=== Provided entries ===
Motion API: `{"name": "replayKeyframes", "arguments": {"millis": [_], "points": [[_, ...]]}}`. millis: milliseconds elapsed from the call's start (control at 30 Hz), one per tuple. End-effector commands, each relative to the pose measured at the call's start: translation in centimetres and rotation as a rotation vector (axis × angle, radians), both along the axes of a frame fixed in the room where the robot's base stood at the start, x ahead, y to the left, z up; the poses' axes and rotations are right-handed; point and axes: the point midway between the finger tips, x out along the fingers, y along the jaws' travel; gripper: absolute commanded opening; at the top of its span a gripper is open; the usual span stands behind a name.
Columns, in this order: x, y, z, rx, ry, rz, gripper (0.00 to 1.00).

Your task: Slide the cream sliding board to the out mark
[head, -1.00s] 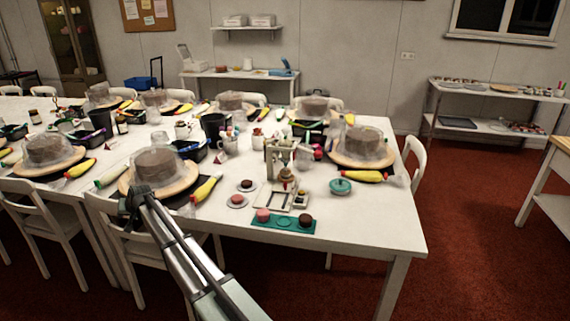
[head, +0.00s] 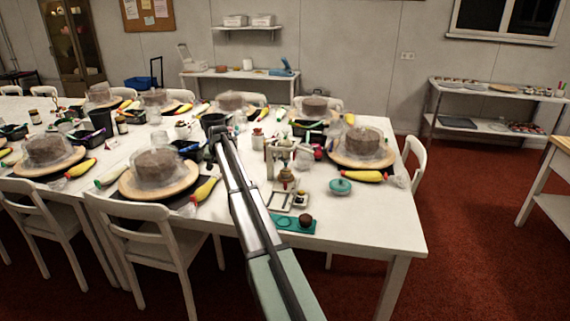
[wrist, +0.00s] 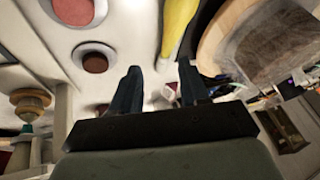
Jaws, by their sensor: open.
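A small pale board with dark edges (head: 281,200), which looks like the cream sliding board, lies flat near the right end of the table, partly behind my arm. I cannot make out the out mark. My gripper (head: 217,140) is over the table, to the left of and beyond the board, and touches neither it nor its frame. In the wrist view my gripper (wrist: 160,87) is open, with nothing between its two dark fingers. A cream stand with a stacked tan and green piece (wrist: 30,108) shows at the left there.
A teal tray (head: 280,221) with a brown cake is at the near edge. A teal lidded dish (head: 341,186) is right of the board. Small cakes on saucers (wrist: 95,60) show in the wrist view. Covered cakes on turntables (head: 158,172) crowd the left. The table's right corner is clear.

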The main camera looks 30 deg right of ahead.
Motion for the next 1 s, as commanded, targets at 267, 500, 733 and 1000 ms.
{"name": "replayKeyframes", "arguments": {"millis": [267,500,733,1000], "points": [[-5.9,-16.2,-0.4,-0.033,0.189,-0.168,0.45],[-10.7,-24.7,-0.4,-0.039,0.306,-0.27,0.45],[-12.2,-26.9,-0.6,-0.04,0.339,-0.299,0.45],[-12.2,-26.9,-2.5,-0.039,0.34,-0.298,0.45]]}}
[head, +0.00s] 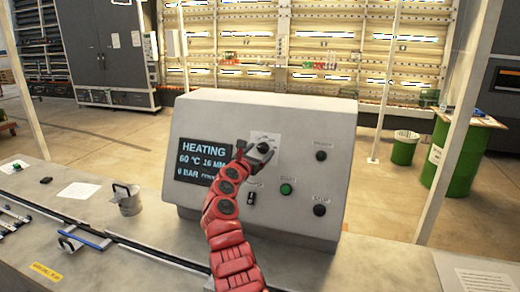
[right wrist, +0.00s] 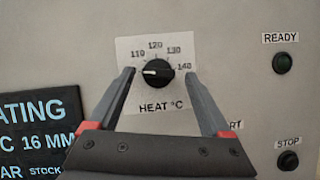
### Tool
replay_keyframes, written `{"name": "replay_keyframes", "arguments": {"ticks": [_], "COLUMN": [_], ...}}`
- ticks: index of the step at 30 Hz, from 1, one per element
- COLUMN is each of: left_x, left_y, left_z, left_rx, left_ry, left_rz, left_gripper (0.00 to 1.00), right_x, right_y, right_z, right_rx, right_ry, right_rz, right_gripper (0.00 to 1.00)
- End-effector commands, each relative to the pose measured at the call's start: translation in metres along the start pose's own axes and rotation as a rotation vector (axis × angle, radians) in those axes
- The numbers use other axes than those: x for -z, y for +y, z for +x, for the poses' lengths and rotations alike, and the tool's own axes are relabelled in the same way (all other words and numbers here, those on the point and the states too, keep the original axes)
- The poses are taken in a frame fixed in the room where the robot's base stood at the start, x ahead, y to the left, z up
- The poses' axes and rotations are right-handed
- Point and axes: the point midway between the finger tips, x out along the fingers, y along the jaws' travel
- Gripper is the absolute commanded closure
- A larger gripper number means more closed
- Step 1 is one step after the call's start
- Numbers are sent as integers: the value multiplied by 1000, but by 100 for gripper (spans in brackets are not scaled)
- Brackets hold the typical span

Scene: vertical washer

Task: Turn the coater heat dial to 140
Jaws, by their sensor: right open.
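The heat dial (right wrist: 157,72) is a round black knob with a white pointer mark on a white plate (right wrist: 148,50) reading 110, 120, 130, 140 and "HEAT °C". Its mark points left, a little below the 110 label. In the head view the dial (head: 264,148) sits on the sloped front of a grey control box (head: 330,120), partly covered by my right gripper (head: 257,152). In the right wrist view that gripper (right wrist: 158,74) is open, one finger on each side of the dial, with small gaps visible. I cannot tell how deep the fingertips reach. My left gripper is not in view.
A display (head: 203,162) reads HEATING, 60 °C, 16 MM, 6 BAR. A READY lamp (right wrist: 282,63), a green START button (head: 286,189) and a STOP button (right wrist: 289,160) lie near the dial.

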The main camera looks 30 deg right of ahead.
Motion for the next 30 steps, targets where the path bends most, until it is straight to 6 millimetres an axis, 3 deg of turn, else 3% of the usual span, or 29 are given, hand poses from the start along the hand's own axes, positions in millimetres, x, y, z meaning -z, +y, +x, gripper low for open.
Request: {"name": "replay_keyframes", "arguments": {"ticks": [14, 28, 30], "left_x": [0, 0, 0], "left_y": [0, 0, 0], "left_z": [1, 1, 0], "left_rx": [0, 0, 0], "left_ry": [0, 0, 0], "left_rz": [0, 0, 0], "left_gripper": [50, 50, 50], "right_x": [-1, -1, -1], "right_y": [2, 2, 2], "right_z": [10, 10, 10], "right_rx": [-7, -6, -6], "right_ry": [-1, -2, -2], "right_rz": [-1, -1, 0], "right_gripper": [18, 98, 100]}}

=== What you will do ===
Output exactly the lines from the one containing "Your task: Slide" through the one containing "[wrist, +0.00s]", both included, and nothing else; leave out any pictures.

=== Response ===
Your task: Slide the cream sliding board to the out mark
[head, -1.00s] 
[head, +0.00s] 
[wrist, +0.00s] 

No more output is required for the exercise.